En coulisses, la fédération négocie des primes revalorisées et des droits de diffusion étendus, un dossier sensible depuis la grève des joueuses lors du Mondial 2019. La perspective de performances fortes pourrait consolider ces avancées et offrir aux talents locaux, dont Illivieda, une exposition accrue vers les championnats européens.
Au-delà du terrain, un message universel de résilience
À travers le destin de Blessing Illivieda, c’est toute la question de la gestion du deuil au sein des professions à haute visibilité qui se pose. En décidant de poursuivre l’entraînement plutôt que de se retirer, la joueuse propose une lecture active de la souffrance : l’émotion devient un carburant plutôt qu’un frein. Ce positionnement trouve déjà un écho auprès d’autres athlètes africaines, confrontées à des injonctions culturelles parfois contradictoires.
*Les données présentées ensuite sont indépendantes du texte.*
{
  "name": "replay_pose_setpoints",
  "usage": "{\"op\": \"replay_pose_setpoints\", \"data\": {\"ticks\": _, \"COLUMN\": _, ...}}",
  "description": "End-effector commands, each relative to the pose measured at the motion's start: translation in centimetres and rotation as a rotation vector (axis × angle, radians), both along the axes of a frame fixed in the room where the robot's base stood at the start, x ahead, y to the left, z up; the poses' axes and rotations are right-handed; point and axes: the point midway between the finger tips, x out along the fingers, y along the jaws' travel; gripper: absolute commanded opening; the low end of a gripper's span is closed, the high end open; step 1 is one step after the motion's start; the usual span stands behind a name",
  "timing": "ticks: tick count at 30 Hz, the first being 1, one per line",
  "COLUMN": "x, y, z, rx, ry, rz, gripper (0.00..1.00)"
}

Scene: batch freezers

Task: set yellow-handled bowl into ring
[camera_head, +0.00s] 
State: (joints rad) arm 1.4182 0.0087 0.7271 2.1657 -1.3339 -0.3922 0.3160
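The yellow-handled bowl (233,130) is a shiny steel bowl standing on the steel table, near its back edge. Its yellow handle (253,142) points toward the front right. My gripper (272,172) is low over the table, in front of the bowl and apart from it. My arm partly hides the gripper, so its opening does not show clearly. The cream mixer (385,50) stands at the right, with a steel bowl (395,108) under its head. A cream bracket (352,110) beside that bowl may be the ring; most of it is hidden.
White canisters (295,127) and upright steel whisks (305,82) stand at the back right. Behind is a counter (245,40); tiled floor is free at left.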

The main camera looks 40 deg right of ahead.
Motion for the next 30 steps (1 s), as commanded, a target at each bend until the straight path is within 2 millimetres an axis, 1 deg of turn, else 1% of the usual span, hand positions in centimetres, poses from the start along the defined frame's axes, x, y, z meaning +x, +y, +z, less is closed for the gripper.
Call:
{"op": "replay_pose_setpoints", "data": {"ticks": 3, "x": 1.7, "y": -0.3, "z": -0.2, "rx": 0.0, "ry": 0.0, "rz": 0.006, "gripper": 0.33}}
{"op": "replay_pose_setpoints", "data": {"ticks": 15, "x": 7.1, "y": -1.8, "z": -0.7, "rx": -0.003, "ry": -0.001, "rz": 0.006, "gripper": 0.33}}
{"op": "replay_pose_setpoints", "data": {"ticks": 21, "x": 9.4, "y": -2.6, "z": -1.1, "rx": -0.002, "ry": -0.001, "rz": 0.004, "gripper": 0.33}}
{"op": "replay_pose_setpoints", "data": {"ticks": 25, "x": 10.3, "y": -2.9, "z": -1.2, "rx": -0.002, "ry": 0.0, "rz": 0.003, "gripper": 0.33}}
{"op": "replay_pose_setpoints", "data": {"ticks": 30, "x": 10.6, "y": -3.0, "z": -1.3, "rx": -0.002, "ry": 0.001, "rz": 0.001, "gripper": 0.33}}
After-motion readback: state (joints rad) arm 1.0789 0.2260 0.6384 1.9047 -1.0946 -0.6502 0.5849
Son histoire rappelle enfin que la performance sportive n’échappe pas aux déterminants sociaux. L’itinéraire de la défenseure, entre ancrage local et ambitions internationales, souligne la capacité du football féminin à refléter, voire à transformer, les normes de genre. En choisissant la pelouse pour prendre la mesure de sa tristesse, Blessing Illivieda offre au Nigeria un récit d’espoir : celui d’une victoire possible, au score comme dans les consciences.